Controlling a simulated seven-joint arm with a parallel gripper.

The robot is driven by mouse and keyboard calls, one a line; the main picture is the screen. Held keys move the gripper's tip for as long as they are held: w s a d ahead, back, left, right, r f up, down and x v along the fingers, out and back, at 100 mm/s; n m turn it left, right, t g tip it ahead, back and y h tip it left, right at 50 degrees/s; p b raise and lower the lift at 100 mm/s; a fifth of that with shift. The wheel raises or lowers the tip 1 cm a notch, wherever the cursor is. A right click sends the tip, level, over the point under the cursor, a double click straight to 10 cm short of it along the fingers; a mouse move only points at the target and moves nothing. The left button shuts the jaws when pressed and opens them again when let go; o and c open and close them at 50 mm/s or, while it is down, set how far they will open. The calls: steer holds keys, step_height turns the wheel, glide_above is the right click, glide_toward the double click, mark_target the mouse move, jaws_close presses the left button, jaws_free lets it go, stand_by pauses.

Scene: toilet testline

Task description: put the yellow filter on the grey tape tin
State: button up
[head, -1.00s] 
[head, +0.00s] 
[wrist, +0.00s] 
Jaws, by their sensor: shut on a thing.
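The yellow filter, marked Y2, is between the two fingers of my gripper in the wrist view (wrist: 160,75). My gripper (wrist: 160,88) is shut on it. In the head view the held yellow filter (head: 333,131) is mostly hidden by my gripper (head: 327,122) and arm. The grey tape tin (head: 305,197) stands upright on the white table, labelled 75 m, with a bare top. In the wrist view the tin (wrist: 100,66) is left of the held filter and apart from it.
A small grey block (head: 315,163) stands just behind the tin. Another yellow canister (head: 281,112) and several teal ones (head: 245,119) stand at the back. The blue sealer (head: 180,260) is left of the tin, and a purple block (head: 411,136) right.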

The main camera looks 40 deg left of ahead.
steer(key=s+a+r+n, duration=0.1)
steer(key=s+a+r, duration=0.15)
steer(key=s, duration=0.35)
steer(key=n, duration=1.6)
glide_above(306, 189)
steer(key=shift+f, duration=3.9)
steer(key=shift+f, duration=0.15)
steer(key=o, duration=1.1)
══════════════════════════════
Take each line of the material that contains the word "button" and list it.

The robot is driven by mouse and keyboard calls, one a line; the main picture is the screen. Held keys move the gripper's tip for as long as they are held: w s a d ahead, back, left, right, r f up, down and x v along the fingers, out and back, at 100 mm/s; n m turn it left, right, t g tip it ahead, back and y h tip it left, right at 50 degrees/s; p b raise and lower the lift at 100 mm/s; a fifth of that with shift. The wheel raises or lowers the tip 1 cm a notch, wherever the cursor is. A right click sends the tip, level, over the point under the cursor, a double click straight to 10 cm short of it along the fingers; a mouse move only points at the target and moves nothing. The left button shuts the jaws when pressed and opens them again when let go; o and c open and close them at 50 mm/s or, while it is down, set how far they will open. The calls: steer holds keys, step_height turns the wheel, glide_above is the right click, glide_toward the double click, mark_target the mouse move, jaws_close presses the left button, jaws_free lets it go, stand_by pauses.
State: button up

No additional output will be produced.